And so, he was not some innocent bystander who was taken over by Satan and made to work against his will. He was already corrupted by sin and working against Jesus before this.

One commentator reminds us of Ananias and Saphira in Acts 5:3 to show that when the scripture says Satan entered into Judas, it is not referring to possession, but to a strong influence. Some may want to excuse Judas from the guilt of his actions, but scripture leaves no such opportunity.

So, Judas went out and he sought out the chief priests.

I picture one of those scenes where the chief priests are sitting around in a circle, brainstorming, looking like Winnie the Pooh, think… think… think…

“I know, we need someone on the inside, an inside man!”
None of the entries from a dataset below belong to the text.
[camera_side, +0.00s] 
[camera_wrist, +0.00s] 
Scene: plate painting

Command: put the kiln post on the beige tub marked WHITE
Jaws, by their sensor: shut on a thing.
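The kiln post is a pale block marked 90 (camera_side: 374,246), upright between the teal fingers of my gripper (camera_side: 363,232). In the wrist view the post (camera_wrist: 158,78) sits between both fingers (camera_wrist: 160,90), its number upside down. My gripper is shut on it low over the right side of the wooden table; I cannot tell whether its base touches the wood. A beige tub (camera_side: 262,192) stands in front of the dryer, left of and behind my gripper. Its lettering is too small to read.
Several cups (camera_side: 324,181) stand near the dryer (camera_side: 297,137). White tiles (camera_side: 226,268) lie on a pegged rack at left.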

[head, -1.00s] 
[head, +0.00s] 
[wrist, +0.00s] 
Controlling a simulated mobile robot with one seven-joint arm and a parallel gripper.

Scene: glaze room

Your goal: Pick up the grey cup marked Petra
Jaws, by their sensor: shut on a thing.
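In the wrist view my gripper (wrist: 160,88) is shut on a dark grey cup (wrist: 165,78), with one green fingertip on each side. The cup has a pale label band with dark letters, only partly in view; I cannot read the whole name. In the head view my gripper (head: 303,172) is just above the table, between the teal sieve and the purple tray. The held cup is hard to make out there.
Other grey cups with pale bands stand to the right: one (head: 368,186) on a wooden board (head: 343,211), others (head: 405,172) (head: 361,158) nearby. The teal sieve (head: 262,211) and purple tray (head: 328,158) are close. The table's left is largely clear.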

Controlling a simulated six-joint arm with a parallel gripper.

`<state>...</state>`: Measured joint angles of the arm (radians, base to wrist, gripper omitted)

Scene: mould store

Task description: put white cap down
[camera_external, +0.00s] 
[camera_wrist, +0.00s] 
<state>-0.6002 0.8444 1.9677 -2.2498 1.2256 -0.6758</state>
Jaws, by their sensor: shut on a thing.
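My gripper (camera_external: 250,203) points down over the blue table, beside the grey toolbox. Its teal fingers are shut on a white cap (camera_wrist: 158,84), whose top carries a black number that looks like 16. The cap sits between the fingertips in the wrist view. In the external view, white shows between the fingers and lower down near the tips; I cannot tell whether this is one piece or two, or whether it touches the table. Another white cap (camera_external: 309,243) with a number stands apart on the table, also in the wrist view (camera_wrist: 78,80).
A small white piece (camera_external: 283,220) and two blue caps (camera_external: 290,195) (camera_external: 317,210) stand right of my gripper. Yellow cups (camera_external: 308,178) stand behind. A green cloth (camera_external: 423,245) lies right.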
“How are we going to get that? They are all loyal to him!”

 

*Knock, knock*

 

Judas: Hi guys! I’m an answer to your prayers!

 

That’s probably not how it happened, but…

 

Either way, Judas seeks out the chief priests and they figure out a plan. They also figure out what the price of that betrayal and that plan will be. Again, we see that the chief priests didn’t have to seek out or pressure or wear down or convince Judas to do any of this. He sought them out.

So, they agree on the price, and it is staggering how ordinary a temptation it was that allowed and caused Judas to betray Jesus. It was just a little bit of money. 30 pieces of silver. And it makes me see just how much of Judas there is in each and every one of us, every time we sin.

Often, its simple, plain, seemingly ordinary temptations that cause us to sin. It’s not usually that I all of a sudden get a temptation to murder someone. Its not that I suddenly get a temptation to go out and cheat on my wife. The end result, the sin itself is often bigger than the temptation that led us to it. Judas did not go out and get tempted to kill Jesus. But a chain of events and a chain of growing temptations, seemingly starting with the love of money, led him directly to that point.

And we also can’t tell by looking at someone one whether they are genuinely regenerated and saved or not. You can’t tell by their education in the bible. You can’t tell by their position in the church. You cannot tell what darkness lies in their hearts. People are good at playing roles and putting on facades. No one would have ever expected Judas to betray Jesus, especially for a relatively small amount of money, and yet, here in the Gospels, we see it written in black and white.

Now, again, why are we in Jerusalem right now? Oh yeah, the Passover. This passage from Luke 22, verses 7-13 feels a lot like as Jesus was getting ready to enter Jerusalem in Luke 19:29-34. Go do this and this and this is what you will see, right where I tell you and the person you meet will do exactly what I say he will.

Jesus tells Peter to take care of the preparations for the Passover meal. Go and find the guy with the water jug. This would have been unusual because for the most part, the woman had the water jugs, and the guys carry waterskins. Go find him and follow him and tell him I said so and he will let you use the upper room in his home.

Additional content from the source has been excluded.